Meanwhile, neuroscience shows that our brains are wired for connection: when we sense relational tension or disapproval, our limbic system (the part of the brain involved in emotion and threat detection) triggers the same fight-or-flight response as physical danger (Porges, 2011). Over time, this can lead to chronic hyper-vigilance: always scanning others, adapting ourselves to avoid conflict, and ignoring our own inner signals.

In my client’s case, this pattern had worked for her in earlier roles — she was liked, trusted, seen as a “safe pair of hands”. But in her new leadership position, it was backfiring. She felt scattered and resentful, and her vision for her team was getting buried under the constant effort of managing her boss’s unpredictable emotions.

What Changed

We started by doing something deceptively simple but profoundly powerful: shifting her attention back to her own feelings.

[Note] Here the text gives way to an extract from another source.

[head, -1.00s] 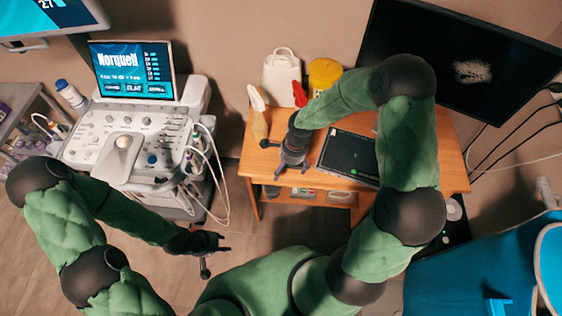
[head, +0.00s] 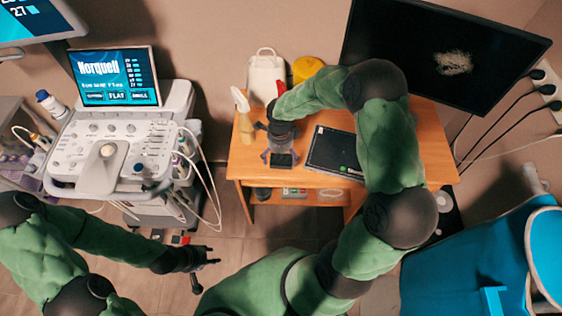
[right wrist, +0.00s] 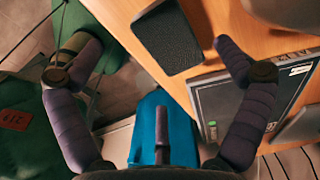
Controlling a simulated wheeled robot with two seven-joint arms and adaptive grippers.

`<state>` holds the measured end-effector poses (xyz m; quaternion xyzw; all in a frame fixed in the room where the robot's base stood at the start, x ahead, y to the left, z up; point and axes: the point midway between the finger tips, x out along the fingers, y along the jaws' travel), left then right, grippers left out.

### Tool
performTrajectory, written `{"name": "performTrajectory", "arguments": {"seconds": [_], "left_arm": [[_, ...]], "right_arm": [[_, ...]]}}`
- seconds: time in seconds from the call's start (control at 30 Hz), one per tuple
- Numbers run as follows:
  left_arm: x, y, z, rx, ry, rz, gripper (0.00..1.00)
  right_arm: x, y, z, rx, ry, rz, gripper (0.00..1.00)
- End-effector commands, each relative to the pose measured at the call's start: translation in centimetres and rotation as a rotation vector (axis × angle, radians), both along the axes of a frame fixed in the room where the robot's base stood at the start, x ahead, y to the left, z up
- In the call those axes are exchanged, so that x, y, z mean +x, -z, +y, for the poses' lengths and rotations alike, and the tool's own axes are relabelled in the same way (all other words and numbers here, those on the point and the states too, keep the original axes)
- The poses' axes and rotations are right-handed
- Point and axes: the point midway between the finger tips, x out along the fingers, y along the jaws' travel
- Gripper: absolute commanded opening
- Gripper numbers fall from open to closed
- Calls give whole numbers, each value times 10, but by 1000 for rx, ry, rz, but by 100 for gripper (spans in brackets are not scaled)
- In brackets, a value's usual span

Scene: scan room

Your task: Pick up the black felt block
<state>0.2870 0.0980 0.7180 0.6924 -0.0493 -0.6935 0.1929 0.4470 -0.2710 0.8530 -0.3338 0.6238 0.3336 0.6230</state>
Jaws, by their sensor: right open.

At first, she found this uncomfortable. Like many high-achieving women, she was used to seeing her own needs as less important — or as an inconvenience.

But in our sessions, she had permission to name what felt unfair, exhausting, or out of balance. We mapped out where she was over-functioning for her boss and under-functioning for herself.

Research shows this kind of awareness matters: according to Dr. Bessel van der Kolk’s work in The Body Keeps the Score (2014), when we suppress emotions, they don’t just disappear — they live in the body, raising cortisol levels, affecting immunity, and contributing to conditions like anxiety, autoimmune disorders and burnout.

Slowly, my client began to set small, clear boundaries: clarifying what she was and wasn’t responsible for. She practiced naming her own ideas first in meetings instead of deferring. She allowed herself to acknowledge when her boss’s behaviour was out of line — rather than twisting herself to accommodate it.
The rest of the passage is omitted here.